Skywalker looks back down at the band from where he’d grazed up onto a hill.
He grazed a bit more, then rejoined them at the base of the hill. The grass may be “greener,” but where the band is … that’s where the (his) heart is. 🙂

Skywalker looks back down at the band from where he’d grazed up onto a hill.
He grazed a bit more, then rejoined them at the base of the hill. The grass may be “greener,” but where the band is … that’s where the (his) heart is. 🙂

While this looks like a spooky shot of Buckeye in the moonlight with blue twilight sky behind him … it’s actually the last daylight and a pond’s water reflecting the sky!
Happy Halloween, everyone!

It was really great to see this wonderful old guy.
Sundance lost his band earlier this spring, and he’s been wandering alone since then. He seems to be all right, but he’s thin, and he shows zero interest in being around other horses.
I was really glad to see the pond so full that he could walk in, up to his knees, and just drink and drink and drink. And he did.
I sat on the bank; he didn’t mind me at all. I’m sad to see him in perhaps his twilight year(s), but I was really glad to see my old friend.

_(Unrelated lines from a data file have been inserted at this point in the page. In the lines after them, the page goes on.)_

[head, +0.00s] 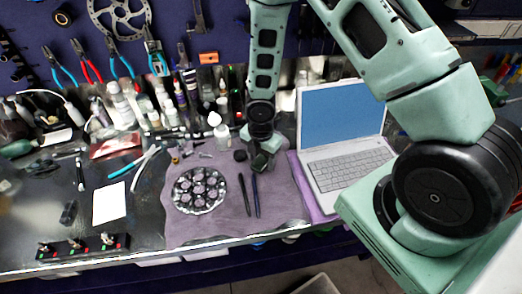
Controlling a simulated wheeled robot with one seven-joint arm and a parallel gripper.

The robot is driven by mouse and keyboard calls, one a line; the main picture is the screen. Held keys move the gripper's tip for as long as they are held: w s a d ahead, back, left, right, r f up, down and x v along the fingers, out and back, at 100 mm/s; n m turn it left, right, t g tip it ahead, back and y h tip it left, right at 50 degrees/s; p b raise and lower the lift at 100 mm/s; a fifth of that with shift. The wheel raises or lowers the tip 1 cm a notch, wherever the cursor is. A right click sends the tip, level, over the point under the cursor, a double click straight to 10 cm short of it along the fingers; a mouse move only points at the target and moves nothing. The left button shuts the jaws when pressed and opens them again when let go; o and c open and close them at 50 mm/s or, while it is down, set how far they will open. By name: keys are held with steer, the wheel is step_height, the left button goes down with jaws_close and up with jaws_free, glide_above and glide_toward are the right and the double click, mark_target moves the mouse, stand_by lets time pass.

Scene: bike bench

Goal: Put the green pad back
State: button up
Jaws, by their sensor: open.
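My gripper (262,158) is low over the purple cloth on the bench, near its back edge and left of the laptop. It is open and small in the picture, with its fingers pointing down. A small dark greenish block (258,164) shows at the fingertips. I cannot tell whether it is the green pad or part of my gripper. No other green pad can be made out clearly, and my arm hides part of the bench.
A purple cloth (220,226) bears a round metal tray (174,199) of dark round parts and two dark pens (249,195). An open laptop (345,172) stands right. Bottles (150,106) crowd the back. A white sheet (109,203) and switch box (78,246) lie left.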

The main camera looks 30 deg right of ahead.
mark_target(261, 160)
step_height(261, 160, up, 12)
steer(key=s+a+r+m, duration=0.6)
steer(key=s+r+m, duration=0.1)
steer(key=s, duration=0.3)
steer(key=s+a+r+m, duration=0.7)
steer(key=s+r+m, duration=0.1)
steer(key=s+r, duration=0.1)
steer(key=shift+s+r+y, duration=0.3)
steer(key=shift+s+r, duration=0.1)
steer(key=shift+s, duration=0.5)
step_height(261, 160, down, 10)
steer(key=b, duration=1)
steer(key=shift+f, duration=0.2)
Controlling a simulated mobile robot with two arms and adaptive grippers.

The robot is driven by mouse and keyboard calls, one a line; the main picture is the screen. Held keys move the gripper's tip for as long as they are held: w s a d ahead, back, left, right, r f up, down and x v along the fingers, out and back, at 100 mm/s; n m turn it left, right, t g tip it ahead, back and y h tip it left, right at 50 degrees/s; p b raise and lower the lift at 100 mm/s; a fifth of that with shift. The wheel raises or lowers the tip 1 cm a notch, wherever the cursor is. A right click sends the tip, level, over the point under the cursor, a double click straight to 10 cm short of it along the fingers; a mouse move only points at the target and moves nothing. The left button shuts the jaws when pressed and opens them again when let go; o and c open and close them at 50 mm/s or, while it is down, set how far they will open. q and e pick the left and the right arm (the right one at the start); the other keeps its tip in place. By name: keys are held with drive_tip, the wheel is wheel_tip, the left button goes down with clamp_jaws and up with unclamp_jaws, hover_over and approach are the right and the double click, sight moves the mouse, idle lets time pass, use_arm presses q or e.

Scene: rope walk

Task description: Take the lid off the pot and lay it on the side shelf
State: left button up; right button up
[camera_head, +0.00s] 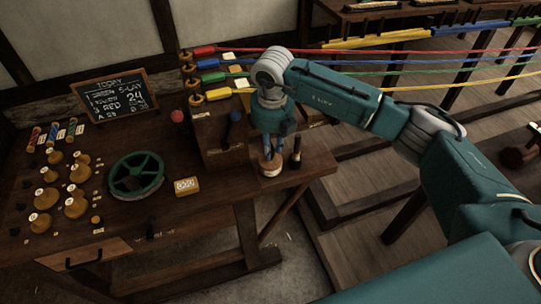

Sancho and Skywalker have a friendly chat that was over in seconds.
Sancho is definitely low-man among the bands in the big group, but he doesn’t seem to mind as he mostly trails along behind, peacefully grazing and staying out of most conflicts.

Gaia takes advantage of some evening shade while grazing down the other side of a ridge from where the band grazed their way up and over.
We got more rain Thursday. 🙂

Buckeye and his band knew exactly where to find relatively fresh water trickling down this rock arroyo, where it fills pools and puddles and tinajas along the way. I LOVE seeing the horses find new water. It doesn’t last long, but the fact that it’s there is, really, just cool.

The perspective is weird, but this is looking DOWN the rock arroyo. The bright part is the reflection of clouds in the water of a tinaja in the rock.

This looks like a bigger scene than it actually is. It’s actually only a couple of feet from the little “waterfall” – which is only maybe 6 or 8 inches tall? – to where I’m holding my phone along the little rock wall on the left. Is it cool or what?! (It looked a lot cooler in reality; it loses something in translation to still image.)

This twin-trunk cottonwood is downstream from the rock arroyo. I wonder how far under the soil surface is that bedrock? Not far downstream is another cottonwood, still very green-leaved!

It doesn’t look it, but all that ground is very nicely damp to downright muddy.
Another gorgeous post-rain day in Spring Creek Basin. 🙂



It really is that divinely beautiful right now. 🙂
Top to bottom: Temple. Madison. Temple photobombing Madison. 🙂
Mustangs in Spring Creek Basin, which is part of Disappointment Valley but does NOT include Disappointment Creek, along which you can see the glowing cottonwoods snaking across the distant landscape, headed west.
(Disappointment Creek currently is as dry (well, muddy, as I type this during intermittent rain waves) as Spring Creek … maybe with a few more puddles along its considerably longer length. But it generally runs from … February? Ish? Into July if we’re lucky. That’s enough water to (mostly) support the cottonwoods along most of its length. Spring Creek runs only when there’s a major rain event. We have a couple of cottonwood trees in Spring Creek Basin (I think I can count them on one hand and have fingers left over), but they’re in higher drainages that may not get more flow (?) but might get more rainfall. The cottonwoods seen in the distance in the above images are along Disappointment Creek outside/west of Spring Creek Basin.)